> **Requirement**
Exactly the lines from the one with "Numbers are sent" through the one with "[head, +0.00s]", inclusive, are to be repeated, and the pictures are not.

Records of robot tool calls
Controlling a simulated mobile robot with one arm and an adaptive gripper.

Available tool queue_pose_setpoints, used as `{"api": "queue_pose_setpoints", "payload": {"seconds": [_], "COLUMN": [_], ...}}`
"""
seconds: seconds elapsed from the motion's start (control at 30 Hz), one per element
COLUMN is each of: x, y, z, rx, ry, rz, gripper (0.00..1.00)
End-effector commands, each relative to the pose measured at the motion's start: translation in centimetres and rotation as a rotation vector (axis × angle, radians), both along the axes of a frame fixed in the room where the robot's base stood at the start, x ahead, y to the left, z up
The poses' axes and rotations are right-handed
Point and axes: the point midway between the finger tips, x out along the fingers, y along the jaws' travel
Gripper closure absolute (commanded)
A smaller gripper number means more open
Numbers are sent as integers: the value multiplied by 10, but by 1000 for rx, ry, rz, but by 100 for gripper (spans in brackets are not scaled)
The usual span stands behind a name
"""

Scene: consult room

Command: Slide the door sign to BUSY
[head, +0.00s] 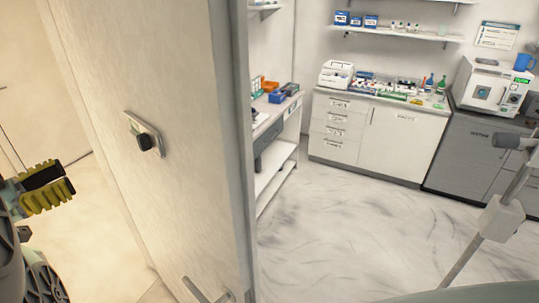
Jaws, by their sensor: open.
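The door sign (155,135) is a small pale plate on the face of the light door (190,80), left of the picture's middle. A dark square slider knob (144,142) stands out from its lower middle. A small green patch shows at its upper left. Any lettering is too small to read. My gripper (66,179), with yellow ridged fingers, is at the left edge, lower than the sign and to its left. It is open, with a narrow gap between the fingers, empty and apart from the sign and door.
A door handle (205,292) sticks out low on the door. The door's edge (237,150) stands upright in mid-picture. Beyond it are a side shelf (290,120), white cabinets (385,130) and grey cabinets (470,150). The marbled floor (350,230) is clear. A grey pole (480,240) stands at right.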

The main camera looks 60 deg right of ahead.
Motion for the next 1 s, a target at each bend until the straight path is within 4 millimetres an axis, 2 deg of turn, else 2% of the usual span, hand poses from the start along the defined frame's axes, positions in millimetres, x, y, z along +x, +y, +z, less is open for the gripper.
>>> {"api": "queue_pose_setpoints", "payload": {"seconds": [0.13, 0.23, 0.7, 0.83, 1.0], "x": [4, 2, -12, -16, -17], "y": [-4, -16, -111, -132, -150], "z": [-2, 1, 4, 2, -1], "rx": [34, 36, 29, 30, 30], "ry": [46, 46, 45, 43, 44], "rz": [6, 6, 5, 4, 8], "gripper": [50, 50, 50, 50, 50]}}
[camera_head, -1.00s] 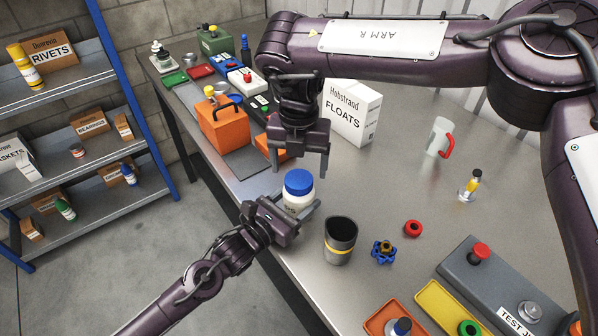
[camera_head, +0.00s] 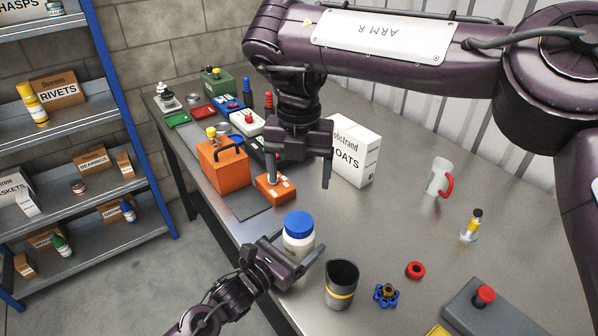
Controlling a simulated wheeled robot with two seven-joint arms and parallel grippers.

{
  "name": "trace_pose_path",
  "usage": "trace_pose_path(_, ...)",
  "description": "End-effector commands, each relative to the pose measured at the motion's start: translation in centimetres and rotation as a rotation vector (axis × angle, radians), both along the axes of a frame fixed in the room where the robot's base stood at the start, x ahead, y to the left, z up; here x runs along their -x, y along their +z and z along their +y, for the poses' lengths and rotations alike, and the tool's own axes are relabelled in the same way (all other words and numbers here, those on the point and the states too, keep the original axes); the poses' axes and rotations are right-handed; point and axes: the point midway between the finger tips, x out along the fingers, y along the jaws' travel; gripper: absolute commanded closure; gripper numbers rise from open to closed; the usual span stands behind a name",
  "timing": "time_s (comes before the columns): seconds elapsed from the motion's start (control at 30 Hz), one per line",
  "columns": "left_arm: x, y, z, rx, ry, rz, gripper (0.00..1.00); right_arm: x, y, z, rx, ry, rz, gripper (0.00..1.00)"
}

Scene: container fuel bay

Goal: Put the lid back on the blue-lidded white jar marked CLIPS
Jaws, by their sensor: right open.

> **Result for this exercise**
Numbers are sent as integers: the value multiplied by 10, but by 1000 for rx, ry, rz, but by 100 for gripper (spans in brackets are not scaled)
The usual span stands behind a name
"""

Scene: consult room

Command: Slide the door sign to BUSY
[head, +0.00s] 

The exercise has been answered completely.